In my experience, clarifying a requirement or requesting a feature always takes far less time than coding it up. As a developer, I'd rather you call me over to your office and we spend 30 minutes discussing what you want, then I go back to my office and spend an hour working on it and get back to you if I have any more questions.

If the business stakeholders are changing requirements and coming up with new ones so often that they need constant communication, then there's a problem. Hold a meeting to get the requirements nailed down, then give the developers some quite time to work.

For developer-developer questions I've found it's almost always easier to ask questions via email, instant message or IRC because of copy/paste.

Open plans make concentration harder and communication easier. Closed office plans are the reverse. I think no office plan is "better" than the other, but rather our office plan should fit the work style of your organization.

I actually mostly agree with that in a sense. I won't deny that - at times - there can be advantages to the increased communications bandwidth of having everybody in one small space, communicating freely. I just don't think it's the optimal setup for all the time.

To elaborate on what I said above, if Fogbeam Labs had funding and employees and all that jazz, I would plan on putting employees in private offices. But, I'd also want to accompany that with plenty of open space, with tables, chairs, couches, and lots of big whiteboards-on-wheels, so that people would have a place to spontaneously self-organize into small groups to collaborate on an ad-hoc, as-needed basis. But yet, everyone would have the option of retreating to their private office for periods of deep thought and intense focus.

The thing is, I think that it would be better to put the open-space lounge like areas near the outside walls of the building, where the natural light is... which would mean putting individual offices near the core, away from the natural light. On that point, I'd love to hear the opinions of other HN'ers. What would you prefer, a private office with less access to natural light, and the lounge-like area described above near the windows, OR an office with a window, and the collaborative space in the middle, away from the natural light?
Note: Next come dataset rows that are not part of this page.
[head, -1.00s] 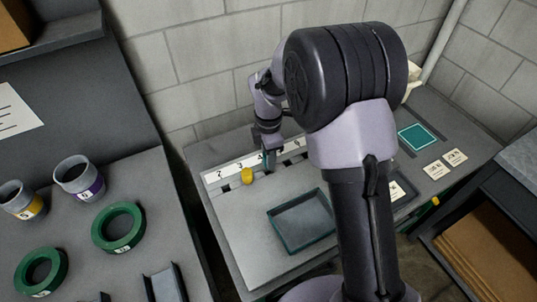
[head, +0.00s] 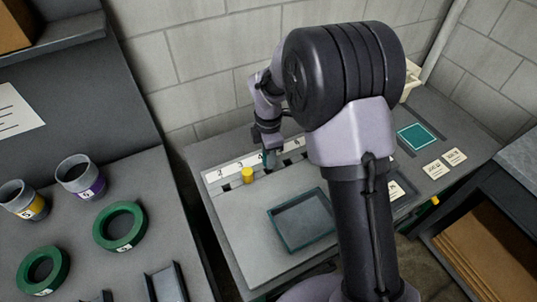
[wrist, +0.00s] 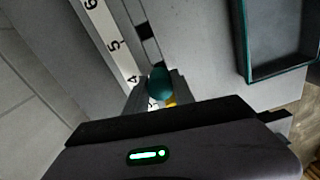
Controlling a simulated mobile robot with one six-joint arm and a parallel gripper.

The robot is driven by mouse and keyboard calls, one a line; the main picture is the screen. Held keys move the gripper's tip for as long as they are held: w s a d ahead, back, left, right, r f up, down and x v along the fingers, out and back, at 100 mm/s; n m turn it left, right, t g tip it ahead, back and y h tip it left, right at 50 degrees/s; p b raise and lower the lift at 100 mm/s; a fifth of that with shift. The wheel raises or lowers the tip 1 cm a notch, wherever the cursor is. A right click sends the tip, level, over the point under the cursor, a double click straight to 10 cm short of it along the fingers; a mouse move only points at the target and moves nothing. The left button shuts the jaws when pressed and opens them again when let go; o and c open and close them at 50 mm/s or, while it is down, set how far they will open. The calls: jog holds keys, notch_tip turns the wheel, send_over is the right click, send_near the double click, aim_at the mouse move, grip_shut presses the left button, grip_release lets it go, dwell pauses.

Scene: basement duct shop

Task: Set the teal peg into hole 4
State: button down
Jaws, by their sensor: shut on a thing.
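The teal peg (wrist: 160,83) is upright between the fingers of my gripper (wrist: 158,92), which is shut on it. In the wrist view the peg is beside the number 4 on the white number strip (wrist: 104,28). Its lower end and hole 4 are hidden, so I cannot tell whether it is in the hole. In the head view the peg (head: 270,160) shows below my gripper (head: 268,152) at the slotted rail. A dark open hole (wrist: 146,32) shows beside the number 5.
A yellow peg (head: 247,175) stands at the rail near number 3, close to my gripper. A teal-rimmed tray (head: 272,226) lies in front of the rail. The grey worktop (head: 240,235) left of the tray is clear. The block wall (head: 210,80) is close behind.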

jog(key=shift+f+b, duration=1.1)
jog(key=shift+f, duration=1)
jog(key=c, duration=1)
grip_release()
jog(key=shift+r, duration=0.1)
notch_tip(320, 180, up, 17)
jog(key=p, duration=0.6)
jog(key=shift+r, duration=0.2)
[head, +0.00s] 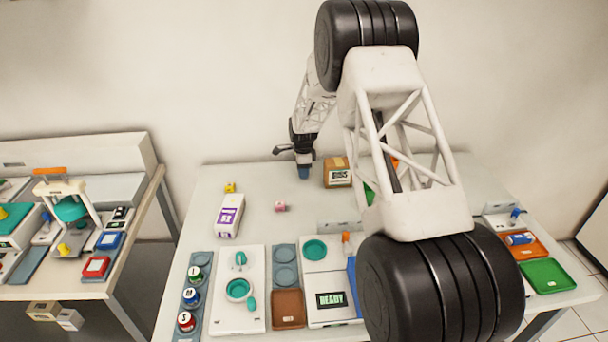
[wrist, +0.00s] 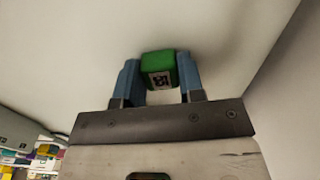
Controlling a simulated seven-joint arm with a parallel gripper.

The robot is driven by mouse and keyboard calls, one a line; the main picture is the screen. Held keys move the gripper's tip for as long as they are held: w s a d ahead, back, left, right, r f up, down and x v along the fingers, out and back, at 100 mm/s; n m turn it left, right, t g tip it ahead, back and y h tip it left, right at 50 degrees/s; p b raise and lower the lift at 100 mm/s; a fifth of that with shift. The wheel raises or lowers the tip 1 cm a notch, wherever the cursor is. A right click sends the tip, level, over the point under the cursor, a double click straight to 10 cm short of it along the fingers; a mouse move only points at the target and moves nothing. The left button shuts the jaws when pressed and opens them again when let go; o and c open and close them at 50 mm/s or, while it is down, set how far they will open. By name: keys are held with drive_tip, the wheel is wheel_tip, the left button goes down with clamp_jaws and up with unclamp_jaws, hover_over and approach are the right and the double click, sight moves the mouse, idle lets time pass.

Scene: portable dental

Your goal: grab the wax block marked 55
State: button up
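A small green block (wrist: 160,72) with a white label bearing dark marks sits between the two blue fingertips of my gripper (wrist: 159,80) in the wrist view. The marks are too blurred to read for sure. The block nearly fills the gap between the fingers; I cannot tell if both press on it. In the head view my gripper (head: 303,172) is low at the back of the table, and this block is hidden.
A brown box (head: 337,172) stands just right of my gripper. A white box with a purple label (head: 229,216) stands to the left. Trays and a device reading READY (head: 332,299) fill the front. My arm covers much of the right side. The middle back of the table is fairly clear.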

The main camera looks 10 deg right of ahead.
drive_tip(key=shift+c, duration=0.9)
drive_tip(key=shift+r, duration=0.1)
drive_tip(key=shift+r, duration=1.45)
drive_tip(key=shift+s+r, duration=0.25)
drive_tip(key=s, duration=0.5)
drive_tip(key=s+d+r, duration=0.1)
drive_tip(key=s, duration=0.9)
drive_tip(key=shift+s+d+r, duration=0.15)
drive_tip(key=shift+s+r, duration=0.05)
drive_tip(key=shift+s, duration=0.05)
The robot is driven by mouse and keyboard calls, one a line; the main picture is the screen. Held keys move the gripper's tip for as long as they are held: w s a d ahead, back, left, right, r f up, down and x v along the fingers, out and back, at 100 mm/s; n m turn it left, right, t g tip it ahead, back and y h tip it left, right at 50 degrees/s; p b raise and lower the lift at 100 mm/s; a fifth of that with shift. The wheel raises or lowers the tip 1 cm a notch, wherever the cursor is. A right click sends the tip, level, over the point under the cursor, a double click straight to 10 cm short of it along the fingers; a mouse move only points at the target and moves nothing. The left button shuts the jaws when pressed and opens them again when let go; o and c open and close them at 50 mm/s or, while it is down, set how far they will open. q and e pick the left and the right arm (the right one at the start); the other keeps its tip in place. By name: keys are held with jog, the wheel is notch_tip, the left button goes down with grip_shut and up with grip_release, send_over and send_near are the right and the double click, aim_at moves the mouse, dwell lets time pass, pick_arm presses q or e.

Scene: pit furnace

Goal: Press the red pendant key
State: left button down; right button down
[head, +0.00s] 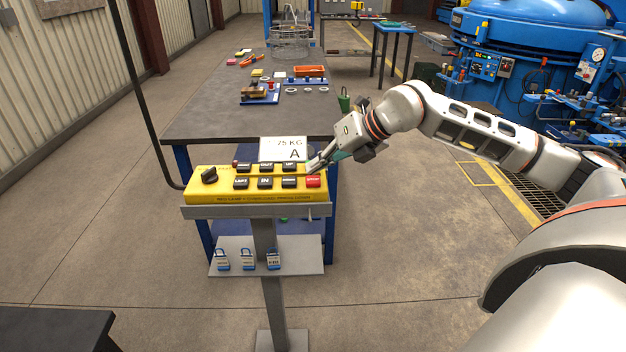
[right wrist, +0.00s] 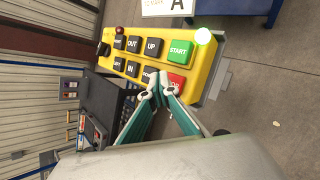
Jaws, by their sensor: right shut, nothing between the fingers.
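The yellow pendant box (head: 222,185) lies on a grey stand, with rows of black keys, a black knob and a red key (head: 313,182) at its right front corner. The red key also shows in the right wrist view (right wrist: 178,83), next to the green START key (right wrist: 181,51), and a fingertip hides part of its label. My right gripper (head: 313,168) is shut and empty, its tips at the right end of the box, close to the red key. I cannot tell whether they touch it. The green key is hidden by the gripper in the head view. My left gripper is out of view.
A white sign (head: 283,149) marked 75 KG A stands behind the box. A shelf (head: 300,265) with padlocks is below. A dark workbench (head: 210,125) with parts is behind. Floor to the right is open.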

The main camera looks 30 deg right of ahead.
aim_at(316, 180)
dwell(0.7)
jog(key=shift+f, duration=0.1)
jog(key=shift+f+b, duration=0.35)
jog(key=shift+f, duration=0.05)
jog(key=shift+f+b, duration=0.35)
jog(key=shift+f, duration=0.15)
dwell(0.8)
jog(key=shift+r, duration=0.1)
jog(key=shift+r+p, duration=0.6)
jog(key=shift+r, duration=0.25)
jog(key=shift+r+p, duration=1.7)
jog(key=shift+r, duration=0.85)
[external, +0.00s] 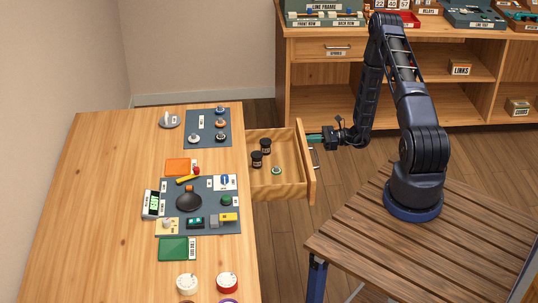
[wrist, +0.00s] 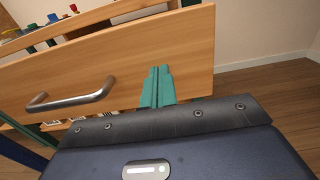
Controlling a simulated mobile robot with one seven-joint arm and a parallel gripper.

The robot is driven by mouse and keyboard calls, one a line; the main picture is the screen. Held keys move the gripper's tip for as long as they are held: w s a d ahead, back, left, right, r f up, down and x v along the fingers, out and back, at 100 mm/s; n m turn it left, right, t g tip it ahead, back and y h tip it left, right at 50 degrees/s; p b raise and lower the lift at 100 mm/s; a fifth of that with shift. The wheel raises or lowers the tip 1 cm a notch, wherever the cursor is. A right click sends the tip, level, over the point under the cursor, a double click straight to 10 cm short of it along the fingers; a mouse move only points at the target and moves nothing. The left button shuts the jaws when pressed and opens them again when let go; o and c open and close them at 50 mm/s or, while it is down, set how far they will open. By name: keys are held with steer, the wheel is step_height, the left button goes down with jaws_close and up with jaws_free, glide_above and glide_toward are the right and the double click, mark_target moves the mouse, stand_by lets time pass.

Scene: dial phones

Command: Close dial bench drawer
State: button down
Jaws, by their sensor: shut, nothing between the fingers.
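The dial bench drawer (external: 288,186) is pulled out from the right side of the wooden bench (external: 100,200) in the external view. Its front panel (wrist: 130,58) with a grey bar handle (wrist: 72,97) fills much of the wrist view. Two dark jars and a small green-rimmed round item lie inside the drawer. My gripper (external: 312,138) is at the outer face of the front panel, toward its far end. In the wrist view its green fingers (wrist: 158,75) are together, in front of the panel and right of the handle. Whether they touch the panel is unclear.
The bench top holds a grey mat (external: 185,215) with several parts, a green booklet (external: 177,249) and dials (external: 227,282). A slatted table (external: 440,240) carries my arm's base. Shelves (external: 400,65) stand at the back. Open floor lies between the drawer and the slatted table.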

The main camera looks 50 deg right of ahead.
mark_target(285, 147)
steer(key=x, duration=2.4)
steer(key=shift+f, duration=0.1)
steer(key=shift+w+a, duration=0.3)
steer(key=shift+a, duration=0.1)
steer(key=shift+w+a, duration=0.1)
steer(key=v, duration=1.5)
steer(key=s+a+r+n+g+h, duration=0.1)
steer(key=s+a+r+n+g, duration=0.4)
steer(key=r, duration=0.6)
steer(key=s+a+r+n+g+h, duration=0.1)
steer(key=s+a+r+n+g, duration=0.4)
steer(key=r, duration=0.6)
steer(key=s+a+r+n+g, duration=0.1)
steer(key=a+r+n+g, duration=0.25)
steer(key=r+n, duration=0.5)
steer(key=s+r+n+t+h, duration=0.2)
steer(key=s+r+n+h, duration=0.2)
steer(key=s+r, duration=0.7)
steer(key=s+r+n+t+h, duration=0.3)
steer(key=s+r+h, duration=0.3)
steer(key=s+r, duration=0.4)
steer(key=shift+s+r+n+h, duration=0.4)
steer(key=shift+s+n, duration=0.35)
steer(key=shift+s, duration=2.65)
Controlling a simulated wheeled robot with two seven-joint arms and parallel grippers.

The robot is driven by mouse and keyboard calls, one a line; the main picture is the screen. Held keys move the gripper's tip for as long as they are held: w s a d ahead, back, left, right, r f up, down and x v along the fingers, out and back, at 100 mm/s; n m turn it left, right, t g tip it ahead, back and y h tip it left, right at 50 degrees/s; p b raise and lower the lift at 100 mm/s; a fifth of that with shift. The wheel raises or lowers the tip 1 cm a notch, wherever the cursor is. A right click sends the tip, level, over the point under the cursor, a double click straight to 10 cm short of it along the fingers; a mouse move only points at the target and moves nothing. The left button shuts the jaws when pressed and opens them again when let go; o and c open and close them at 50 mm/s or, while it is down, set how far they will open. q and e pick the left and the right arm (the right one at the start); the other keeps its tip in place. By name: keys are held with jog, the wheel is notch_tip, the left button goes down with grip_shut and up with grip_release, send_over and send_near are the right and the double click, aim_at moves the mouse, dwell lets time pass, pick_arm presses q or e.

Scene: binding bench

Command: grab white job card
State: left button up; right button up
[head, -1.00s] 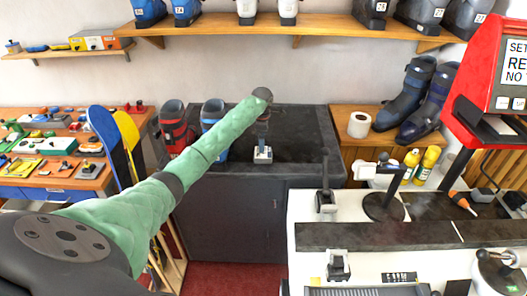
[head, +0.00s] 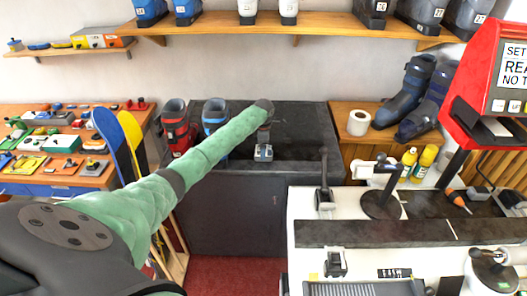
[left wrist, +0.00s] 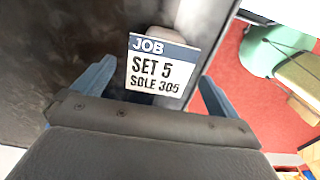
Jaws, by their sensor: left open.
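The white job card (left wrist: 157,68), with a dark blue "JOB" band and the print "SET 5 SOLE 305", shows in the left wrist view. It lies between the two blue-grey fingers of my left gripper (left wrist: 155,82), with a gap on each side. The gripper is open and not closed on the card. In the head view my left gripper (head: 263,152) points down over the front part of the dark bench. I cannot make out the card there. My right gripper is not in view.
The black bench (head: 310,125) is mostly bare. Red boots (head: 177,128) and blue boots (head: 214,115) stand at its left, close to my arm. A white counter (head: 305,215) with a lever and a black stand (head: 383,205) is at the right.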

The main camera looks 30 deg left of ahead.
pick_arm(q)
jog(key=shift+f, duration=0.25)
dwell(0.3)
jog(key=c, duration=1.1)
Natural light in offices, lounges in center. A few nooks with natural light.
You're missing out on a potentially happy medium: Small offices of up to (for example) four people. When you're all working together on a project, the communication is likely to be relevant to everyone in the small room. Better than being out in the open plan where unrelated people are having discussions that might be interesting, but are really just distracting.
Open plans make concentration harder and communication easier

So in other words, all else equal, they reduce the signal to noise ratio.